A few years previously, FB developed algorithms to determine the psychological makeup of any active FB user simply by the clicks and views that user made. Lapsed Catholic? FB can figure this out. Lower-middle class retail worker with a pet cat? FB can figure this out. Unemployed college graduate living at their parents’ house? FB can figure this out. The whole point of this profiling was to target specific ads to specific demographics. Ads tailored to a specific audience increase the chance of making an internet sale. Advertisers like this new way of targeting ads to particular demographics.


CA took this profiling into politics. Here is a great example of their work.

Facebook was able to identify single mothers with young children. Most of us would say that demographic strongly prefers the Democratic Party, which is more likely to provide social programs for these families. Well, guess what? Cambridge Analytica, working for the Republicans, went after this demographic in a big way. Here is their ad:


Sunshine. Trees. Nice music. Children laughing in the background. Then camera panning to children on a playground, playing tag. Swinging. Climbing. Running. Smiling mothers. More sunshine and nice spring day. More laughing. Then at the very end, the “TRUMP pence” logo blinks on for about five seconds. END


That ad was put on FB feeds for single mothers all across the USA prior to Election Day 2016.

Imagine yourself as a single mother with all the pressures of raising children by yourself. Your only real indulgence is Facebook when the kids are sleeping. You like checking up on your friends. You see that ad once. You see it again.

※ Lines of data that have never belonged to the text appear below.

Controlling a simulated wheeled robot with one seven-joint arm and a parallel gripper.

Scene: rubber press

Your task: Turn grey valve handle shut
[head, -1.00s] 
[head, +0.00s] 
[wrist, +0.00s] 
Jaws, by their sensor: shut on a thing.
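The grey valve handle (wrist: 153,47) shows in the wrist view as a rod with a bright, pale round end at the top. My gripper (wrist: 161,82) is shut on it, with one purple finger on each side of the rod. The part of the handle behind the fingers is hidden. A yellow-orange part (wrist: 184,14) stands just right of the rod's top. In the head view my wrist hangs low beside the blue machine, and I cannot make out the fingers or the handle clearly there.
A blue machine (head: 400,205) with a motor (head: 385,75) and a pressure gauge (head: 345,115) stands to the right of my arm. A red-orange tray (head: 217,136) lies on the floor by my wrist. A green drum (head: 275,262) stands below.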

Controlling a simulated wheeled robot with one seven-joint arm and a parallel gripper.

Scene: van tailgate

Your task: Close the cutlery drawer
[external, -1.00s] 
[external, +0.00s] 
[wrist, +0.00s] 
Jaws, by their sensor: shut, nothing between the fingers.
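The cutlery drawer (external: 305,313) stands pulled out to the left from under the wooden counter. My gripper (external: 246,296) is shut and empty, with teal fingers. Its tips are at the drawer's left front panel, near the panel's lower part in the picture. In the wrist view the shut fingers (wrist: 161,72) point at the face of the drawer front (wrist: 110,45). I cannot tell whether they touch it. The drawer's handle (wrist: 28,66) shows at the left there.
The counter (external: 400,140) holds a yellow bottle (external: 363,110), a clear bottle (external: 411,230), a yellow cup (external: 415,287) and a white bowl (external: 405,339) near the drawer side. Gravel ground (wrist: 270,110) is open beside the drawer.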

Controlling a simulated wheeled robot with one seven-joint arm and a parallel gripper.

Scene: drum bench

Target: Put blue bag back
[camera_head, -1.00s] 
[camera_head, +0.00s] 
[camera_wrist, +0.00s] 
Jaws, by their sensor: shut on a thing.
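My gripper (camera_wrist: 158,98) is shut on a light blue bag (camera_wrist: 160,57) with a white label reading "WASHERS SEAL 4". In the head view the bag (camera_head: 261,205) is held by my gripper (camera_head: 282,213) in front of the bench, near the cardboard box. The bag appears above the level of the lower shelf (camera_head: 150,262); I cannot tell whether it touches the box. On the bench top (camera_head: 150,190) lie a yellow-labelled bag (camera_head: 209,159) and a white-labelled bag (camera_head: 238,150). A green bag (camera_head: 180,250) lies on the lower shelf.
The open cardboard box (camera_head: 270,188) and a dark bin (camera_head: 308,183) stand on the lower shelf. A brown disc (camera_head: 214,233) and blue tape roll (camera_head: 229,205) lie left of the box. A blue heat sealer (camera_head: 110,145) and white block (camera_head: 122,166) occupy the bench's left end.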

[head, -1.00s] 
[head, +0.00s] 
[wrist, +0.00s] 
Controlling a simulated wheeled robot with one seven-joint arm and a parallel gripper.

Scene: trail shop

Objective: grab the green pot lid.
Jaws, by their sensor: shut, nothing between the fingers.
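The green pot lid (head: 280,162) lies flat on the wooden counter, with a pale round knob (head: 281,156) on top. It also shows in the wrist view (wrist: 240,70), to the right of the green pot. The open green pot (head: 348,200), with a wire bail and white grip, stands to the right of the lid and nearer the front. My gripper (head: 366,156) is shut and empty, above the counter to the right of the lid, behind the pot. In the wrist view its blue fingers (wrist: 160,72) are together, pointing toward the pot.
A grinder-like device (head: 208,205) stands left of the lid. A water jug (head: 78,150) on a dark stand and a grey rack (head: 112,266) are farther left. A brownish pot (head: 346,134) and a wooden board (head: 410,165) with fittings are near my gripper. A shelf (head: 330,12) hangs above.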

You see it several more times.

Now it is Election Day. Time to go and vote Democrat.

Except you had a hard day at work. Except your kids are cranky and fighting. Except your babysitter has bailed and the replacement you called is not happy with such short notice. Except you saw this nice Facebook ad last night. Except maybe Mr. Trump and Mr. Pence are not that bad because they must like kids to make an ad like that. Except maybe you’ll just forgo the lineups at the voting station and stay home tonight.

A Democrat vote that did not find its way to the ballot box is almost as good as a vote for the Republicans.

A voter’s psyche has been temporarily tampered with. For what good reason?


Let’s put this single mother in a political system that employs Tiered Democratic Governance (TDG).

She would get notices from the executive committee of her local TDG. These notices would encourage her to vote. They would also ask her to vote for Good Character and Capacity for Governance. But she must define what these terms mean to her. She starts thinking about which neighbor she should vote for.

The TDG voting station is only a half block away. She brings her kids. She votes for Sally Smith who lives three doors down in the apartment building they both live in. Sally has helped this single mother with some child care and hot meals. The single mother is home 20 minutes later. A nice walk with the kids. She has moved the TDG forward with her vote. She has given her vote to someone of quality in her neighborhood.

Social media had no influence on her vote. And she didn’t vote for a party hack who she would never know. Think about that!